Il n’existe pas de définition unique, c’est une mise en œuvre actualisée et réactualisée par chaque professionnel. Par contre, on retrouve dans ces pratiques un dénominateur commun : la préoccupation de la prise en charge de tous les élèves et de leur parcours. Pour nous, une organisation du travail plus flexibilisée dans la classe consiste à la penser comme une opportunité qui permet autant que possible d’installer des conditions propices aux apprentissages pour tous les élèves. On ne sait que trop bien, par les recherches et par l’expérience professionnelle, que tous les élèves n’apprennent pas de la même manière ni au même rythme. Il s’agit non pas d’ajuster l’enseignement dans une individualisation à l’extrême mais bien de proposer une diversité de situations d’apprentissages aux élèves qui leur permette de choisir ce qui les aide au mieux à progresser. Cette organisation concerne autant les lieux, les temps, le matériel, les supports que les consignes et les contenus du curriculum. Chaque contexte est différent, ce qui compte, ce sont les principes sous-jacents : une ouverture de possibles et une formation des élèves au choix pour mieux se connaître et mieux appréhender les apprentissages.

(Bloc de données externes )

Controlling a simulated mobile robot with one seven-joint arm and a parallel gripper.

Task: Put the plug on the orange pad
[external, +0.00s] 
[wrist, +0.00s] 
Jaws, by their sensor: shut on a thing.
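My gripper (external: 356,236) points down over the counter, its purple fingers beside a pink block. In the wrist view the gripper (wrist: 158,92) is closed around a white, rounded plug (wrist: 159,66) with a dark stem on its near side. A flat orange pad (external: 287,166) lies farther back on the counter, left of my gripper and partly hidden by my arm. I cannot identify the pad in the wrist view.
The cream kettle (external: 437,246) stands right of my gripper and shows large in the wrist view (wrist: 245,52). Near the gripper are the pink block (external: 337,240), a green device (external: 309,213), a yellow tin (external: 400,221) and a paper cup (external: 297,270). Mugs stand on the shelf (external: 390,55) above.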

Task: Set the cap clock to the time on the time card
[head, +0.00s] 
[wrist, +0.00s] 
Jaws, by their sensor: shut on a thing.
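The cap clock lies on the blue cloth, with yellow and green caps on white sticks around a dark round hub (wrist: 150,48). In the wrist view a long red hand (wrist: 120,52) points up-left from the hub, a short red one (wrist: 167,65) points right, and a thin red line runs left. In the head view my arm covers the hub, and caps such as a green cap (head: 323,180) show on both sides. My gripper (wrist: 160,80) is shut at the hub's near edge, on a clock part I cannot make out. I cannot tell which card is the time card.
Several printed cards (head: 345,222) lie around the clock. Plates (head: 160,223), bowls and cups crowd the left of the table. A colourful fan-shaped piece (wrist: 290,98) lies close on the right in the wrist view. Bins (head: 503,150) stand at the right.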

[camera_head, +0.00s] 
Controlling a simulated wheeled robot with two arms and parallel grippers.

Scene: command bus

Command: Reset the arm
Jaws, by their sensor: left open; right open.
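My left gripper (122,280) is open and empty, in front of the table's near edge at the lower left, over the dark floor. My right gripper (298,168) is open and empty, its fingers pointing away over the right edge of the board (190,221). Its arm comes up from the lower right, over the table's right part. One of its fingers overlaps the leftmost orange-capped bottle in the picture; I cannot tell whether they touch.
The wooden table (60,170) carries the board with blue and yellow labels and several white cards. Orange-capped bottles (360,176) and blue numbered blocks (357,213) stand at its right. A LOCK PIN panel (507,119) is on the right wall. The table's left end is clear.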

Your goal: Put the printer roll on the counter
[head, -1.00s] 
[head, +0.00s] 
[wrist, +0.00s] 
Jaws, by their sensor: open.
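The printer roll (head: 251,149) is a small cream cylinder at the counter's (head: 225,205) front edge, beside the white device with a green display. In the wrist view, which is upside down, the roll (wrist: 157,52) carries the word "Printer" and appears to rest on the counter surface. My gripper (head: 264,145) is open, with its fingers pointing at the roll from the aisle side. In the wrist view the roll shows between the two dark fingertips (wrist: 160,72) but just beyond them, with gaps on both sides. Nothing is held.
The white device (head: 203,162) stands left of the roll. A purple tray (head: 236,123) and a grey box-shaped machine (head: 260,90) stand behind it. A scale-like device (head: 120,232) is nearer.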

Quels sont les principaux avantages pour les élèves ?
Les principaux avantages sont en lien avec la progression des apprentissages. Tous les élèves ne travaillent pas les mêmes tâches au même moment. Les praticiens se saisissent de cette organisation pour enseigner et accompagner l’élève non pas par rapport à une norme mais bien par rapport à son propre parcours. Certains enseignants mettent en place des outils pour que les élèves « apprennent à apprendre ». L’élève apprend progressivement ce qui l’aide et ce qui l’empêche dans les apprentissages. Le but est qu’il devienne acteur principal de ses apprentissages, et qu’il s’engage plus volontiers dans les tâches scolaires. Dans les témoignages de cet ouvrage, les enseignants disent qu’ils peuvent alors intervenir de manière plus efficace et ciblée auprès des élèves qui en ont besoin, leurs interactions avec les élèves leur semblent plus fécondes du point de vue des apprentissages. Ces organisations permettent de donner plus de temps aux élèves pour acquérir les notions, concepts, raisonnements enseignés et la possibilité de reprises. Les enseignants témoignent que le temps d’entraînement est augmenté et leurs feedbacks sont plus ciblés et immédiats.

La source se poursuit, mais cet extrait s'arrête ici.